The West Wing: A Masterclass in Political Drama — TheAttReviews Review

ByThe Att
•
April 15, 2026
The West Wing: A Masterclass in Political Drama — TheAttReviews Review

🎬 Overview

The West Wing premiered on NBC in September 1999 and ran for seven seasons until 2006, totalling 154 episodes. Created by Aaron Sorkin, the show follows President Josiah Bartlet and his senior staff as they navigate the daily crises, political battles, and moral dilemmas of running the most powerful office in the world.

What sets The West Wing apart from virtually every other political drama is its sincerity. This is not a show about cynicism, corruption, or backstabbing — it is a show about people who genuinely believe in public service and fight like hell to do the right thing. In an era of television increasingly defined by antiheroes and moral ambiguity, Sorkin offered something radical: competence, idealism, and hope.

The show won 26 Emmy Awards, including four consecutive Outstanding Drama Series wins, and remains one of the most decorated dramas in television history.

Current Standing: #71 out of 225

🎯 Woke Rating: 5/5 — Idealism Without Ideology

Yes, The West Wing centres on a Democratic administration. Yes, its characters champion liberal causes. But here is the critical distinction that earns it a top-tier woke rating: the show never lectures the audience. It trusts viewers to engage with ideas rather than be preached at.

Honest Political Debate

Sorkin writes political opponents with genuine respect. Republican characters are given articulate, principled arguments. The late-season storyline featuring Alan Alda as Senator Arnold Vinick is perhaps the finest portrayal of a conservative politician in television history — intelligent, dignified, and presented as a worthy adversary rather than a strawman.

Meritocracy in Action

The Bartlet administration is diverse, but nobody is defined by their identity. CJ Cregg is formidable because she is brilliant, not because the show needs a Strong Female Character. Charlie Young earns his place through competence and character. The show demonstrates diversity naturally rather than performatively.

The West Wing proves you can tell a politically engaged story without alienating half your audience. It asks you to think, not to comply.

No Modern Posturing

Written between 1999 and 2006, the show predates the culture wars that poison contemporary television. There are no tokenistic casting choices, no heavy-handed messaging episodes, and no moments where the plot stops so a character can deliver a lecture directly into the camera.

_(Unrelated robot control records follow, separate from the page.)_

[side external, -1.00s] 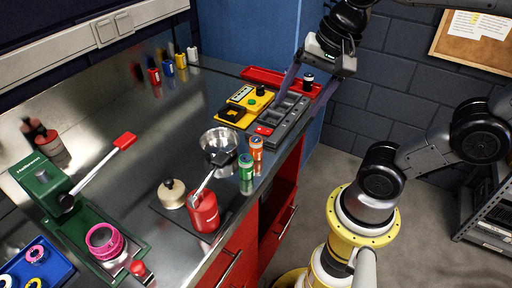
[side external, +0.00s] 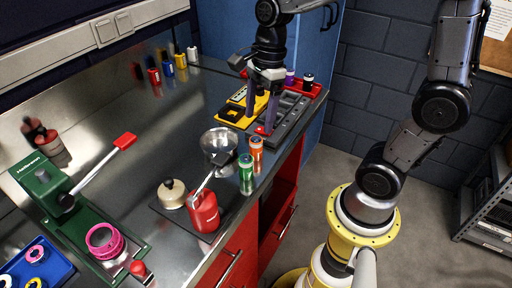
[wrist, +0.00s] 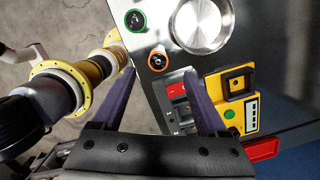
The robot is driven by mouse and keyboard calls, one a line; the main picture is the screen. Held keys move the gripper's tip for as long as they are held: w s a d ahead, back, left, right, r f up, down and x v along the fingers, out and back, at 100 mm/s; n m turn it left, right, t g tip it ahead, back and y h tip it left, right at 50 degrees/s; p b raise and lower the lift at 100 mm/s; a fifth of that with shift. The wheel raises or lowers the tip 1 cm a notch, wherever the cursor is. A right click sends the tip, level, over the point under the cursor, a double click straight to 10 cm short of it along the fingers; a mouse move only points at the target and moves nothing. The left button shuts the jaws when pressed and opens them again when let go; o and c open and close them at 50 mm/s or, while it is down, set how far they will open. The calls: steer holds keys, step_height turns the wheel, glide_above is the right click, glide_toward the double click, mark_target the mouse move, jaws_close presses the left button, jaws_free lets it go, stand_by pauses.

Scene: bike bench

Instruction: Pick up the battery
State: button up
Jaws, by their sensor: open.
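No single object is clearly marked as the battery. Upright cylinders that could be batteries are an orange one (side external: 256,148) and a green one (side external: 246,175) near the bench's front edge, and a dark one (side external: 308,81) and a purple one (side external: 290,76) at the red tray. In the wrist view the orange one (wrist: 158,61) and green one (wrist: 135,20) show from above. My gripper (side external: 261,128) is open and empty, pointing down over the near end of the grey slotted holder (side external: 298,118).
A yellow device (side external: 232,113) stands left of the holder, partly hidden by my gripper. The red tray (side external: 318,90) is behind. A metal bowl (side external: 219,140), red can (side external: 204,213) and green press (side external: 50,190) stand leftward.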

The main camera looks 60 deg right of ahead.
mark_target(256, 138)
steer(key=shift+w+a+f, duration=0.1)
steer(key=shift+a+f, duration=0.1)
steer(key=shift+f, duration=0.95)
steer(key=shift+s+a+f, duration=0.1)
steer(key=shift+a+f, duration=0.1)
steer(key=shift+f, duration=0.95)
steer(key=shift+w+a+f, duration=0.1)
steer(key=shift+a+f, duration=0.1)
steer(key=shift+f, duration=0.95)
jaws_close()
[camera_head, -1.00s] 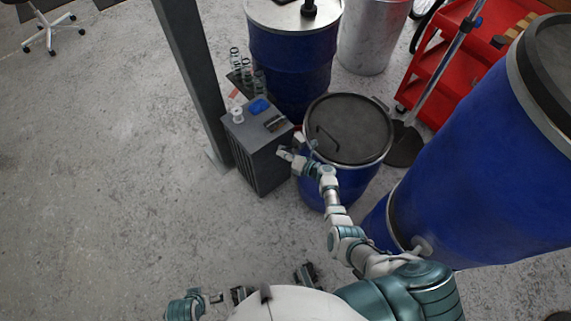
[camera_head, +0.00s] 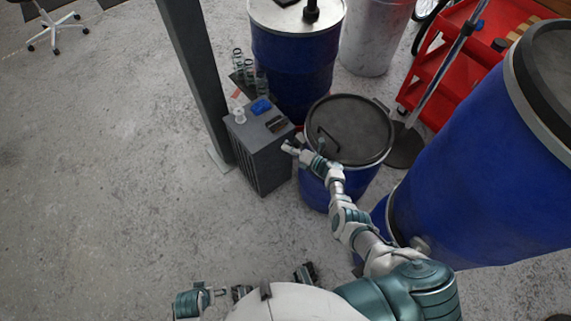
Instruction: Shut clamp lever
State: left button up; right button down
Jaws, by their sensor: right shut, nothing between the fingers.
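A short blue drum (camera_head: 319,190) stands at centre right with a dark round lid (camera_head: 362,128). A metal ring runs round its rim, and a thin bent handle shows on the lid. My right gripper (camera_head: 289,147) is shut and empty at the left side of the drum's rim, between the drum and a grey cabinet. The clamp lever is too small and too covered by my gripper and wrist to make out. I cannot tell whether the gripper touches it. My left arm (camera_head: 190,303) is low at the bottom left; its fingers are unclear.
The grey cabinet (camera_head: 262,165) stands left of the drum, with small items on top. A grey post (camera_head: 195,75) rises beside it. A large blue barrel (camera_head: 480,170) blocks the right, and another blue drum (camera_head: 290,65) stands behind. The floor at left is clear.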

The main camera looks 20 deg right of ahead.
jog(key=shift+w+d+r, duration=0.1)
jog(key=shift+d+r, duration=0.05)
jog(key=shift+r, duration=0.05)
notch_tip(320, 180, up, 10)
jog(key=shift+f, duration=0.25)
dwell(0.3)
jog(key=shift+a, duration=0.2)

🧠 The Writing: Sorkin at His Absolute Peak

Aaron Sorkin's screenplay for A Few Good Men announced a major talent. The West Wing confirmed a generational one. The first four seasons — the Sorkin years — represent the highest sustained quality of dialogue-driven drama ever produced for American television.

The show's signature is the walk-and-talk: characters striding through the corridors of power, rattling off policy positions, cracking jokes, and revealing character all in a single unbroken take. It should feel contrived. Instead, it feels electric. Sorkin makes words dance with a rhythm that is unmistakably his own — half Shakespeare, half screwball comedy.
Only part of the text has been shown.